Каждый день мы ездили смотреть какую-нибудь достопримечательность, заходили в какой-нибудь ресторанчик, покупали фрукты на развалах. Помню, первое, что меня поразило, было обнесенное оградой деревцо в парке, которое называлось араукария чилийская. Как мне объяснил папа под большим секретом, огорожено оно было, потому что если к нему прикоснуться, то мгновенно умрешь на месте – настолько оно ядовитое. Я был не в силах оторваться от волшебного растения – целый час стоял и не мог отвести от него глаз.
Большое впечатление в Крыму на меня произвел Хаос – нагромождение каменных валунов. И еще, как ни странно, фруктовый суп, который каждый день давали и в санатории, и в местных столовых. Я впервые в жизни открыл, что суп может быть фруктовым, и не мог успокоиться. У меня такое просто не укладывалось в голове. Все время брал у мамы обещание, что в Москве она теперь будет меня кормить только фруктовыми супами.
Огромное удовольствие мне доставляло плавание на лодках с веслами – благо при санатории была своя лодочная станция, пользоваться которой можно было сколько угодно и в любое время. Я быстро научился грести, и был счастлив, когда мы с отцом совершали объезды окрестных бухточек.
Хотя с папой мы виделись каждый день (плюс каждую ночь засыпали рядом на самом берегу под шум волн), он все-таки как всегда жил своей личной жизнью. Маме он объяснял, что вокруг много известных людей, с которыми он должен общаться по работе. И действительно – он был нарасхват. Все мечтали затащить его в свои компании. Он был настоящим интеллектуалом, потрясающе остроумным собеседником и любимцем девушек. Мама, конечно, его жутко ревновала, но он не шел у нее на поводу и вел себя как свободный человек.
В те дни в санатории отдыхала дочка тогдашнего главного редактора «Правды» Дмитрия Трофимовича Шепилова – Вика, Виктория. То есть дочка главного начальника отца (того самого – примкнувшего к ним). Она часто сопровождала нас в прогулках по побережью. Они с отцом вели себя как близкие друзья. Я ничего не берусь утверждать, но зная, что отец не пропускал ни одной девушки, можно было предположить всякое. В любом случае дружба и общение с Викой льстили самолюбию отца. Он ей искренне любовался и всячески ухаживал.
Постепенно я оброс знакомствами среди своих сверстников и много времени стал проводить на пляже в обществе местной ребятни. Ныряли за рапанами, жарили мидии на кусках жести, прыгали со скал в море, шлялись по поселку.

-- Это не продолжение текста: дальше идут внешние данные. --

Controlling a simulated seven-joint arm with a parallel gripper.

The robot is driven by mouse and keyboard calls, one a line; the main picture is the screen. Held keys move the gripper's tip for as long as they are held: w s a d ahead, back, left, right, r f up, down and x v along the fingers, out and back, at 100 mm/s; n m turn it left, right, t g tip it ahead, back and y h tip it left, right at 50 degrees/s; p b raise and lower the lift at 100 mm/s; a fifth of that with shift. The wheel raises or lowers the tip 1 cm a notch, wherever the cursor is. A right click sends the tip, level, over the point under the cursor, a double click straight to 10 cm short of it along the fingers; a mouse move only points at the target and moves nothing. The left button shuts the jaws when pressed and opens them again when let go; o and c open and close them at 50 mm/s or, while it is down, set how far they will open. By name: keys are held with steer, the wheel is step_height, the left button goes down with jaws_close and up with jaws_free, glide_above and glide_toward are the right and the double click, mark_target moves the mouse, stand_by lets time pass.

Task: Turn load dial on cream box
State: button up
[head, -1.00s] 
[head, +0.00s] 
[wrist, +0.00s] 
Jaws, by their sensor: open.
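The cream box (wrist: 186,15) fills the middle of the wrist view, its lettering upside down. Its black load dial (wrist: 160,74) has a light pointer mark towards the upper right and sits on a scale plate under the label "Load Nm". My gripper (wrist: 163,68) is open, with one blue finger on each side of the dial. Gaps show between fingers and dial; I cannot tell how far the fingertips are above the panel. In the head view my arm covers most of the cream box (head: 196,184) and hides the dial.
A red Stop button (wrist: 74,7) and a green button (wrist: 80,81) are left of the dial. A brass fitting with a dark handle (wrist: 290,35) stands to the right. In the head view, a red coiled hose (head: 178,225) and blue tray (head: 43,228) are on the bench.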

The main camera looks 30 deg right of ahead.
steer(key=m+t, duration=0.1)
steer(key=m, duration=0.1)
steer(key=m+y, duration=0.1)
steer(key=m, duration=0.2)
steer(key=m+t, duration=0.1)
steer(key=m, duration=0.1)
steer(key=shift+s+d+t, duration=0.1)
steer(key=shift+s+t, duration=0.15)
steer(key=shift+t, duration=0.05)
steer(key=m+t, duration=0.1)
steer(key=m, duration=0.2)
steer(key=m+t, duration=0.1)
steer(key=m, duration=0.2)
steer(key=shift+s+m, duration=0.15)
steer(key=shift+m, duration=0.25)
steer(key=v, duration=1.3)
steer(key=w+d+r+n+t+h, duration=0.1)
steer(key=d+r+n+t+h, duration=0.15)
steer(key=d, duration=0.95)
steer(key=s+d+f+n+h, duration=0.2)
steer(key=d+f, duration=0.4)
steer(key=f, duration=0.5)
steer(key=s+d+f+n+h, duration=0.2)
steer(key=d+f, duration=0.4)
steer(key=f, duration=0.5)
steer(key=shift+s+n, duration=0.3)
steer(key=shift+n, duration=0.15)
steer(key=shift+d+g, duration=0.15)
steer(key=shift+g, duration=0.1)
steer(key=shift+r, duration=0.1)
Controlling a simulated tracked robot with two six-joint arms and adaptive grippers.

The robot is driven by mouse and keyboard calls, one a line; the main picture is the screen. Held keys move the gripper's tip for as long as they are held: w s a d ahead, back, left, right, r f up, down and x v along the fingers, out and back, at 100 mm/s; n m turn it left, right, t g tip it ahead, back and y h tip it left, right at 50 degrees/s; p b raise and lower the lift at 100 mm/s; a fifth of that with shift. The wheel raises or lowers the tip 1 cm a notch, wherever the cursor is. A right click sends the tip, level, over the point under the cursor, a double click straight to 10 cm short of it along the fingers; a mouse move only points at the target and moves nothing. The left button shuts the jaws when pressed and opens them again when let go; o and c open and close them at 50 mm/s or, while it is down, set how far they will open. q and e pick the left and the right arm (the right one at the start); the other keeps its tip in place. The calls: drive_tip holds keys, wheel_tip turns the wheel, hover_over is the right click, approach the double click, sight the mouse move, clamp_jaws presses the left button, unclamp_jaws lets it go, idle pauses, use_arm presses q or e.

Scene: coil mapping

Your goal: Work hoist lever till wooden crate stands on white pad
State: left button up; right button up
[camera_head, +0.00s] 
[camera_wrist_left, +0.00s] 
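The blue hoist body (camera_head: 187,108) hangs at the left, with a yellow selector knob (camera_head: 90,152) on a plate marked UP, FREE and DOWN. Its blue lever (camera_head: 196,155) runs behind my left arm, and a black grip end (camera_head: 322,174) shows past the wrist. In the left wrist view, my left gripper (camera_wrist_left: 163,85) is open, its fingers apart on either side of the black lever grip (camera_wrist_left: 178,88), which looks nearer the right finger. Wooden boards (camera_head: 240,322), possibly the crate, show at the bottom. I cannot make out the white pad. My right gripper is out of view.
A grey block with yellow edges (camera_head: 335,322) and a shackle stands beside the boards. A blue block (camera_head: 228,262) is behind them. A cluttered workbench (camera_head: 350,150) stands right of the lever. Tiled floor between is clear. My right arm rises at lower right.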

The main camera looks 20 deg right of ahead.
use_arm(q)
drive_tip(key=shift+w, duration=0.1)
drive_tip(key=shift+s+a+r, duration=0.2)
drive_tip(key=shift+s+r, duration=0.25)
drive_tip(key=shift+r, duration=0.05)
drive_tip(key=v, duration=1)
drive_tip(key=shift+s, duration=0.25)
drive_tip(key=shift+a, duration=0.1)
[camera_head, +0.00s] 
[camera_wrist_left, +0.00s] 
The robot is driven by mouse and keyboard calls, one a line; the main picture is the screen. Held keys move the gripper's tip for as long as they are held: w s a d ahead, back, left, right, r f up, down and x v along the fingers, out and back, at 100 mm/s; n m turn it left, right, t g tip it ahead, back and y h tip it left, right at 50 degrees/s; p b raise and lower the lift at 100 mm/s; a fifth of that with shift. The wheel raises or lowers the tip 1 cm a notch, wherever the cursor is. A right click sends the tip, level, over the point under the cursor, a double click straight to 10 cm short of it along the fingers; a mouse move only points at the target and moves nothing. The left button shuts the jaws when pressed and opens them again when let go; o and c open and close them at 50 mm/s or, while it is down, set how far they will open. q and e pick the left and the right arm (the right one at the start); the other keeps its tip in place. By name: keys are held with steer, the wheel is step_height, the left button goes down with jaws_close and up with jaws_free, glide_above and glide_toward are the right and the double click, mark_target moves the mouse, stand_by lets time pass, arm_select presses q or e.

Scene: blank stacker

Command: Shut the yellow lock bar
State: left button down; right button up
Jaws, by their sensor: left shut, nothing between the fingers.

Думаю, мы с мамой провели в Мисхоре недели три. Несколько раз встречали рассвет на Ай-Петри, что тоже отпечаталось в памяти на всю жизнь. Мое первое свидание с Крымом запомнилось так, как будто оно было вчера.
Возвращались в Москву тем же путем. Доехали на «Победе» до аэродрома в Симферополе, снова сели на Ли-2 и прилетели в Быково.
Больше в детстве я в Крыму не был. Так сложилось, что проводил летние месяцы на Кавказе – в пионерских и спортивных лагерях. Дело в том, что мамин брат – дядя Эдуард – был главным военруком СКЖД, и поэтому курировал несколько ведомственных мест отдыха на черноморском побережье от Туапсе до Адлера. Так что все детство я отдал Кавказу. В Крым я стал ездить много позже, уже в зрелом возрасте. Но это уже сюжет для другого романа.